Broggers Quarterly: The Fit Guide to Shirts

Any piece of clothing you are considering buying should fit you. Many people size up for the sake of comfort, but clothes can be comfortable and look good on you too. I always see shirts that are too big for a guy, but I don't think most people are going for the Urban gangster look on campus... Here's a quick-guide to how shirts should fit your body:

First, check the length of the shirt. A button-up dress shirt is cut longer than a casual button-up shirt so make sure what you're looking for is what you want. Here's the difference of what it looks like when you wear a dress shirt casually the wrong way and a casual button-up the right way.
Very good, gypsy. I will look at your treasures. In the first picture, you can see the shirt drops down to where the pants leg separate into two. This shirt is too long to be worn untucked. On the right side, you can see the length difference. An untucked button-up shirt should drop right past the waist to avoid a baggy or over-sized look.

If something feels too tight, do the "I'm an airplane" trick. Arms straight up. Arms side to side. Wave arms in circles. Whooooosh. I guess this might be a better example: If you can't fully extend any part of your body and move around comfortably enough to run around - it's too small. Although, if you have fabric bunching up at your arm, shoulders, and the shirt is poofing outwards when you tuck it in - it's too big. Everything should fit comfortably flush with your body so you can show it off.

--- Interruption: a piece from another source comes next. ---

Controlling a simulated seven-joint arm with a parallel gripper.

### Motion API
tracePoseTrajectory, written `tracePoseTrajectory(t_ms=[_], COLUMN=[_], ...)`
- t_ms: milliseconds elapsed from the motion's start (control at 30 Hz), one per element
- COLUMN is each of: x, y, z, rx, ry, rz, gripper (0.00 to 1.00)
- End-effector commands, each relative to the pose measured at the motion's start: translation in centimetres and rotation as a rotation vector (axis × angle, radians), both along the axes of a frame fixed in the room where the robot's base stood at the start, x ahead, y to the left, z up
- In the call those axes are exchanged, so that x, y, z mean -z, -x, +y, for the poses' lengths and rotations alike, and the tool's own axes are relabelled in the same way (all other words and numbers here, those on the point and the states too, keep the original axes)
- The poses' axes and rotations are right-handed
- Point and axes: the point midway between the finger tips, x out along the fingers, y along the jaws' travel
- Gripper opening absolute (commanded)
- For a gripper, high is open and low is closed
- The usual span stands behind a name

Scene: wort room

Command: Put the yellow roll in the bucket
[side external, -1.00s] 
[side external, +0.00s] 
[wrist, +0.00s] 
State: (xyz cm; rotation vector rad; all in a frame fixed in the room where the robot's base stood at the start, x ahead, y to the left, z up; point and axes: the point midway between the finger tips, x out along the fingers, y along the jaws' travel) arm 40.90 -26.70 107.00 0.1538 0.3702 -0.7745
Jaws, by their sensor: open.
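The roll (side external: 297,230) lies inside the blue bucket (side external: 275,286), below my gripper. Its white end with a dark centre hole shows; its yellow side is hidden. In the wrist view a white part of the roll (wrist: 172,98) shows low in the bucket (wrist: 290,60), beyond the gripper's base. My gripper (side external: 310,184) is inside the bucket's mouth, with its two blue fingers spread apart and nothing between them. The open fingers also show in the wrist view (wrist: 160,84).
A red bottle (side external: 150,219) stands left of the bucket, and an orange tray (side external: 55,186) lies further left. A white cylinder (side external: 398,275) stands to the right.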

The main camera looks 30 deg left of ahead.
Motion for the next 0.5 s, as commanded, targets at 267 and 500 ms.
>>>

Sleeves should reach your wrist bone and should have no excess fabric bunching up near it or on the sides. The shirt should run flush with your arm and hug your shoulders. No poofing either on the sides for tucked-in shirts. Walk around to see if it poofs with movement or with your arms raised. The picture on the left shows both excess sleeve material and poofiness from the sides. On the right, we can see how it's showing off his figure because of the right fit. Sexytime.

What about short sleeved shirts and polos? The same applies, but now you don't have any sleeves to worry about! Yay one less thing to consider.

When considering a button-up short sleeve, make sure it just fits your body. Before you even button-up the shirt, pull the two sides past each other - how much room is there? If you can pull one side of the shirt past the buttons, consider sizing down. It should reach flush with your body when buttoning up. Alternatively, you could button-up the shirt and see if you can fit a fist through your shirt from the top - it's too big if you have successfully Over-9000-Gundam-punched through it.

For polos, have it sit just past your waist. The sleeves should be right between your elbow and shoulder, so you can partially show off those guns of yours. You can see this in the two pictures above.